Quoting sources familiar with the situation, the Journal reports that Yahoo’s board feels the offer of $31 per share “massively undervalues” the company. A letter spelling out the position is expected to be sent Monday. Yahoo also expressed concern that Microsoft’s offer does not account for risks to Yahoo should the deal be overturned by regulators.

The Journal source said the company would be unwilling to consider an offer below $40 per share, which would represent a $12 billion increase over Microsoft’s original $44.6 billion bid. It is unclear if Microsoft would be willing to increase its bid by such a significant amount.

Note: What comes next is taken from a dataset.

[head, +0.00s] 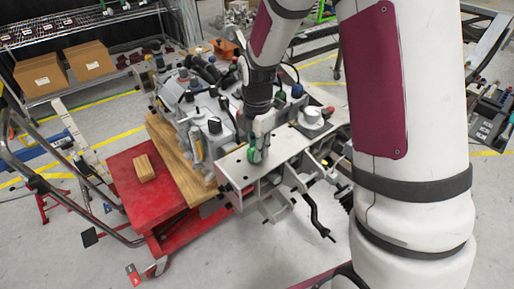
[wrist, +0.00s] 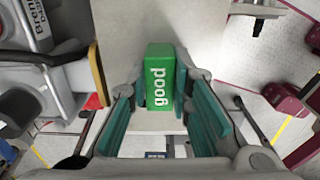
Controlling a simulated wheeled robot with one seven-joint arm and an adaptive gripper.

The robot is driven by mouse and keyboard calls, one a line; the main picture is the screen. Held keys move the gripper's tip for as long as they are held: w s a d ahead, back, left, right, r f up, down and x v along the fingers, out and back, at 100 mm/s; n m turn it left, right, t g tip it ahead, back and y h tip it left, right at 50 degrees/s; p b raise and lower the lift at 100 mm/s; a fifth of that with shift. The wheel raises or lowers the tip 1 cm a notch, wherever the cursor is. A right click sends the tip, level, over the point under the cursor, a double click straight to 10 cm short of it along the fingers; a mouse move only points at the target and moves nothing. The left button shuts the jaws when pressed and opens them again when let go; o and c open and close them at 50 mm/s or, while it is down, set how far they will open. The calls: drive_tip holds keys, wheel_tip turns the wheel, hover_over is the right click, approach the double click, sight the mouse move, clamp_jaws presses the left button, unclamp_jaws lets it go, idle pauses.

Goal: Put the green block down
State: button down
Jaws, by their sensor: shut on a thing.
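The green block (wrist: 159,82), marked "good" in white, stands between the teal finger pads of my gripper (wrist: 153,97) in the wrist view. My gripper is shut on it. In the head view the block is a small green patch (head: 252,155) at the end of my gripper (head: 259,148), over the pale top plate of the chassis fixture (head: 292,148). The pale plate also shows behind the block in the wrist view (wrist: 128,30). I cannot tell whether the block touches the plate.
A grey engine-like assembly (head: 207,112) stands left of the plate. A red cart (head: 124,172) holds a wooden block (head: 145,168). A white round part (head: 312,115) sits on the plate's far right. A black bent handle (head: 314,215) sticks out in front. Cardboard boxes (head: 88,60) are on a rack behind.

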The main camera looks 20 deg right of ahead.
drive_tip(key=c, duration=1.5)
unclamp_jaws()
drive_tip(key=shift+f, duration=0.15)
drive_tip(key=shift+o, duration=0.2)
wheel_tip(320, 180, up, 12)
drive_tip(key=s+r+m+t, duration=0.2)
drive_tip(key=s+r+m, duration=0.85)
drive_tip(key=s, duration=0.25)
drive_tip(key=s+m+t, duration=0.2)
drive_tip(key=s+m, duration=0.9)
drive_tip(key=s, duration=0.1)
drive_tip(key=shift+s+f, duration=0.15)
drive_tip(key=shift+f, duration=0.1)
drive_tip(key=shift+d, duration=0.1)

The two companies have been in discussions about an alliance or merger for more than a year. Yahoo has long hoped to remain independent, believing it can reverse its fortunes and lift its flagging stock price.

In the summer of 2007, investors believed it was possible as well. Yahoo co-founder Jerry Yang replaced Terry Semel as CEO and announced he would unveil a new strategic plan for the company within 100 days.

“There will be no sacred cows and we need to move quickly,” he said. But, after the 100 days – and then some – passed, investor patience wore thin, driving the stock lower.

In late January, the slumping Internet pioneer reported a fifth-consecutive quarter of lower profits and warned of “headwinds” for 2008. Yahoo’s battered stock fell to a four-year low, below the $20 per share level, and Microsoft pounced.